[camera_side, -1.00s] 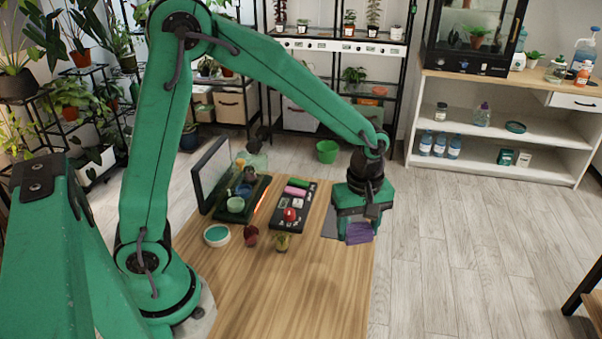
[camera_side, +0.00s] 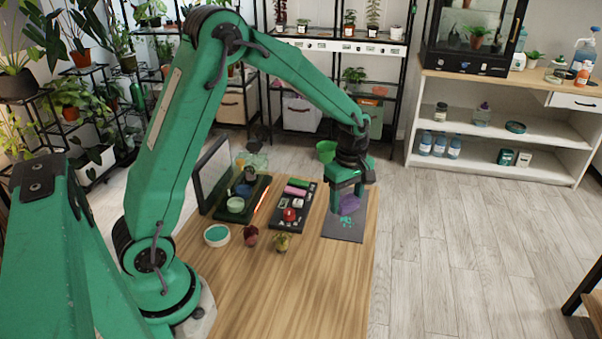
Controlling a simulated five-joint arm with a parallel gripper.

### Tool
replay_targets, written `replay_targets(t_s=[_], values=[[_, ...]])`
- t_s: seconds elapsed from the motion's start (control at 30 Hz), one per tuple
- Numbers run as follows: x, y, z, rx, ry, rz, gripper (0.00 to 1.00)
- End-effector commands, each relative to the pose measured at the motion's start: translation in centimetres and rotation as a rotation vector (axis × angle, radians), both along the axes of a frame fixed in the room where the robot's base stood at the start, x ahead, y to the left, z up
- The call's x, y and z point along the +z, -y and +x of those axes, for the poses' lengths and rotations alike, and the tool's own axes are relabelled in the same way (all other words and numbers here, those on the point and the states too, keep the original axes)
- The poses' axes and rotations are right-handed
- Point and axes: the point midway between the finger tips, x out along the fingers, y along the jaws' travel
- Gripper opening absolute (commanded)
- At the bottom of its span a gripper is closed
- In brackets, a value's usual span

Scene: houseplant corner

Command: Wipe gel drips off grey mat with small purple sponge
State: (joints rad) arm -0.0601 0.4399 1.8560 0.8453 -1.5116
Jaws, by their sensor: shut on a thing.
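The grey mat (camera_side: 342,231) lies flat near the right edge of the wooden table. Green gel drips (camera_side: 346,220) show on its middle, just below the sponge in the picture. The small purple sponge (camera_side: 350,203) is held in my gripper (camera_side: 347,199), which is shut on it above the mat's far part. I cannot tell whether the sponge touches the mat. The gripper hides the far edge of the mat.
A black tray (camera_side: 278,222) with small items, including a red one, sits left of the mat. Further left are a dark tray with pots (camera_side: 236,205), an upright dark panel (camera_side: 211,174), a round teal-topped dish (camera_side: 217,235) and two small plants (camera_side: 281,241). The table's front is clear.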

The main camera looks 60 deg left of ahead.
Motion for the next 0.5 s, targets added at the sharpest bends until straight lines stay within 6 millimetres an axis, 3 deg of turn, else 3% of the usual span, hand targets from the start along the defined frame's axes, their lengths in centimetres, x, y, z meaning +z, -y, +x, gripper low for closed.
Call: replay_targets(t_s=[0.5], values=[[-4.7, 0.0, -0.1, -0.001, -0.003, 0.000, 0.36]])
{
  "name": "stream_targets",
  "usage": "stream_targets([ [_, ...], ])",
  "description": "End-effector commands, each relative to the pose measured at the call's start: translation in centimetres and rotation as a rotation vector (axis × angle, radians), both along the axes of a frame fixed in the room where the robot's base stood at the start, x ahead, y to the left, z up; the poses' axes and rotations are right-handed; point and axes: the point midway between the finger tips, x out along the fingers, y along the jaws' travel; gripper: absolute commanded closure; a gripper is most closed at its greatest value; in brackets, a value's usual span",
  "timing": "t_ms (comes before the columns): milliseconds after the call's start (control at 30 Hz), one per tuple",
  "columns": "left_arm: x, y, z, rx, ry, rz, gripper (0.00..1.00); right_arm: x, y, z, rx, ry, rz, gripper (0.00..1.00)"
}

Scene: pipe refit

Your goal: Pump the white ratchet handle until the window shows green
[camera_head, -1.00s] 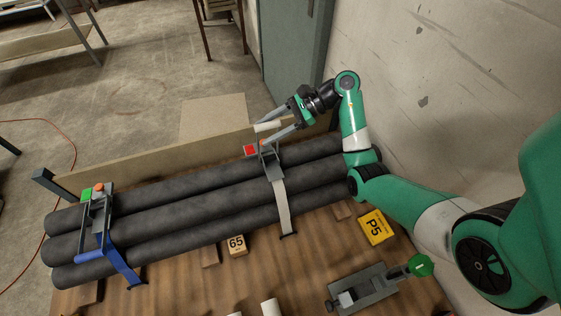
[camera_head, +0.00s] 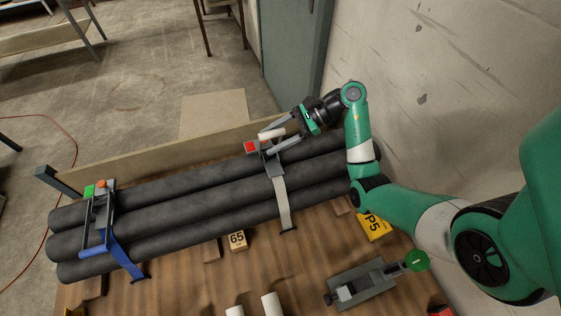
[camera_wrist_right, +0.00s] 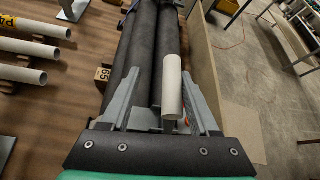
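The white ratchet handle (camera_head: 272,133) sticks out from the grey ratchet on the pale strap (camera_head: 282,205) around the dark pipes. The ratchet's window (camera_head: 251,147) shows red. My right gripper (camera_head: 267,141) reaches in from the right with its fingers either side of the handle. In the right wrist view the handle (camera_wrist_right: 172,88) lies between the open fingers (camera_wrist_right: 162,75), close to the right finger and with a clear gap at the left one. Its base is partly hidden. My left gripper is out of view.
A second ratchet with a blue strap (camera_head: 122,262) and a green window (camera_head: 89,191) is at the left of the pipes (camera_head: 170,212). A block marked 65 (camera_head: 237,240), a yellow P5 block (camera_head: 374,227) and a grey fixture with green knob (camera_head: 415,260) are in front.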

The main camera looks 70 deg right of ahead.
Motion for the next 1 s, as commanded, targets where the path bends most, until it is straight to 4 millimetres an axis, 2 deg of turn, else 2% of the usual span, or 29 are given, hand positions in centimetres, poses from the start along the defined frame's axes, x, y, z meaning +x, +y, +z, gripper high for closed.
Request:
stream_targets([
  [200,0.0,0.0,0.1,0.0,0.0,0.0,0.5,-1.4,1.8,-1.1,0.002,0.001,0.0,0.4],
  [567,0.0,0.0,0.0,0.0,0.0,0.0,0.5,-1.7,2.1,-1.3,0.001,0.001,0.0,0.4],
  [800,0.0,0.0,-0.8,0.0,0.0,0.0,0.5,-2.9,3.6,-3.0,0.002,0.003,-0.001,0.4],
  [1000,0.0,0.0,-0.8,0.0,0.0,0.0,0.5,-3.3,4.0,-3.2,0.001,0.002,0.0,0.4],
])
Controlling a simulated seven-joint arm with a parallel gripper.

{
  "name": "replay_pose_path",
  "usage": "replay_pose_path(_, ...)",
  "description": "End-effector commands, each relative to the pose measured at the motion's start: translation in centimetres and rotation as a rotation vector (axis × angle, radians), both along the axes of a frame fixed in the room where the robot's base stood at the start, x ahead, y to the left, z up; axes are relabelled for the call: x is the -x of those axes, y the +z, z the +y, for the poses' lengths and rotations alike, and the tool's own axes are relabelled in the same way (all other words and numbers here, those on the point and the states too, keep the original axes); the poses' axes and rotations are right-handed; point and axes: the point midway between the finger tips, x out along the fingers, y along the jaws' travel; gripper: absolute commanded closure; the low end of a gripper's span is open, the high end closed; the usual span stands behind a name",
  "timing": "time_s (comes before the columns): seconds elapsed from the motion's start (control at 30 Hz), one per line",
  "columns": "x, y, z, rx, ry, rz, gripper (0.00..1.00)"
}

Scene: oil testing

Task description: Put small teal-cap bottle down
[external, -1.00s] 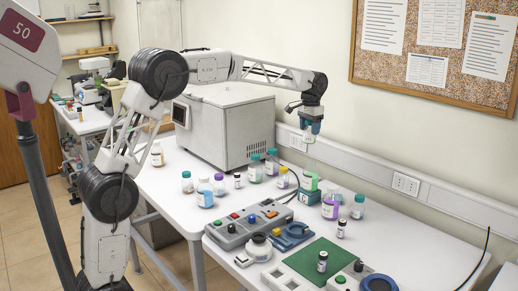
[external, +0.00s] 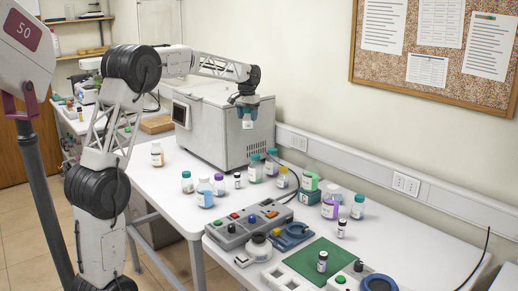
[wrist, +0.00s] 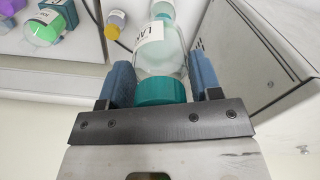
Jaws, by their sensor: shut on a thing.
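My gripper (external: 245,101) is shut on the small teal-cap bottle (external: 248,123) and holds it in the air in front of the white box-shaped machine, above the back of the table. In the wrist view the bottle (wrist: 160,52) is clear with a white label, and its teal cap (wrist: 162,92) sits between the two blue fingers of my gripper (wrist: 160,85). The cap end is toward the wrist. In the external view the cap is mostly hidden by the fingers.
The white machine (external: 222,132) stands close behind. Teal-cap bottles (external: 256,168) and others stand on the white table (external: 178,210) below. A grey button panel (external: 240,232), a green mat (external: 312,258) and a purple-filled bottle (external: 331,203) are further right.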

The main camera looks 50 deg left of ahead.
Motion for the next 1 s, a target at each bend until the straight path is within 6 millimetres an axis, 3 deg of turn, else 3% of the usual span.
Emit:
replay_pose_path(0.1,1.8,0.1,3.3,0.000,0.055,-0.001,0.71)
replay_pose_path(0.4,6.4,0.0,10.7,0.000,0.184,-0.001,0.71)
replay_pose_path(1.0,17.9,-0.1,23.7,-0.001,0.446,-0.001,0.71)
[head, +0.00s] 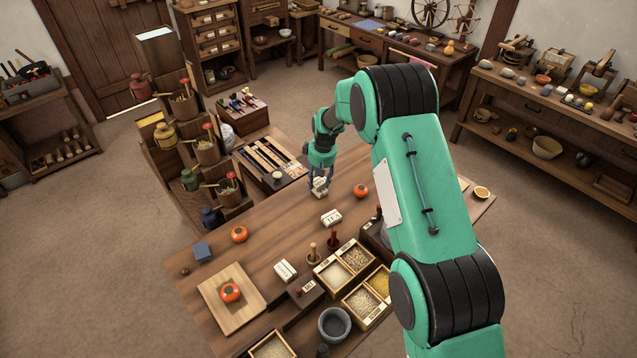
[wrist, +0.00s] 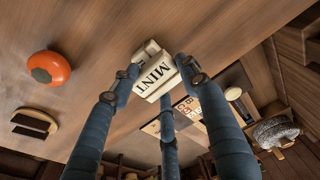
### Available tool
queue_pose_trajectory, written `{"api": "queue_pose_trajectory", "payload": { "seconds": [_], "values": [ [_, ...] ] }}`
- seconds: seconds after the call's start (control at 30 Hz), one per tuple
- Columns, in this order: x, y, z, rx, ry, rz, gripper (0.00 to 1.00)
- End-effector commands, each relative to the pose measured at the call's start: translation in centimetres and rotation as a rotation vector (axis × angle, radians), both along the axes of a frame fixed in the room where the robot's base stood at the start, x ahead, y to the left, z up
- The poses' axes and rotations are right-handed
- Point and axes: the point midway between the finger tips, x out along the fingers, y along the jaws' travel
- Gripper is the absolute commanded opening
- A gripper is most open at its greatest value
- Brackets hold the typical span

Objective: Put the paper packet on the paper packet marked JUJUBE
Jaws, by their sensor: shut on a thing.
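My gripper (head: 320,176) is above the far part of the wooden table, its fingers closed around a white paper packet (head: 320,187). In the wrist view the fingers (wrist: 160,72) grip this packet (wrist: 153,78), and its face reads MINT. A second white packet (head: 331,217) lies on the table just nearer than my gripper, with dark marks too small to read. A third white packet (head: 285,271) lies farther toward the near left, its marking unreadable. I cannot tell which of these is marked JUJUBE.
Orange persimmons lie on the table, one (head: 361,190) right of my gripper and one (head: 239,234) at left. Another sits on a cutting board (head: 251,311). Grain boxes (head: 333,275), a grey mortar (head: 334,324) and a blue block (head: 203,252) stand nearer. The table's middle left is clear.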

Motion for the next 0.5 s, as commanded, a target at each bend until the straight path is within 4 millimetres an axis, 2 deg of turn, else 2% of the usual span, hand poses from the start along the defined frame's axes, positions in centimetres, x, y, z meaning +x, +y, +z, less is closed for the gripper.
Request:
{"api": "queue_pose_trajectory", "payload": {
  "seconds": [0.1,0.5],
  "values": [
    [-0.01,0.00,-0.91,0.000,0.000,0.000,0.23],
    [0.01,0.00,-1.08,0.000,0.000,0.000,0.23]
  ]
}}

__Task brief__
Search the records for the string "greatest" and return every line in which it occurs.

__Task result__
  "description": "End-effector commands, each relative to the pose measured at the call's start: translation in centimetres and rotation as a rotation vector (axis × angle, radians), both along the axes of a frame fixed in the room where the robot's base stood at the start, x ahead, y to the left, z up; the poses' axes and rotations are right-handed; point and axes: the point midway between the finger tips, x out along the fingers, y along the jaws' travel; gripper: absolute commanded closure; a gripper is most closed at its greatest value; in brackets, a value's usual span",
- A gripper is most open at its greatest value

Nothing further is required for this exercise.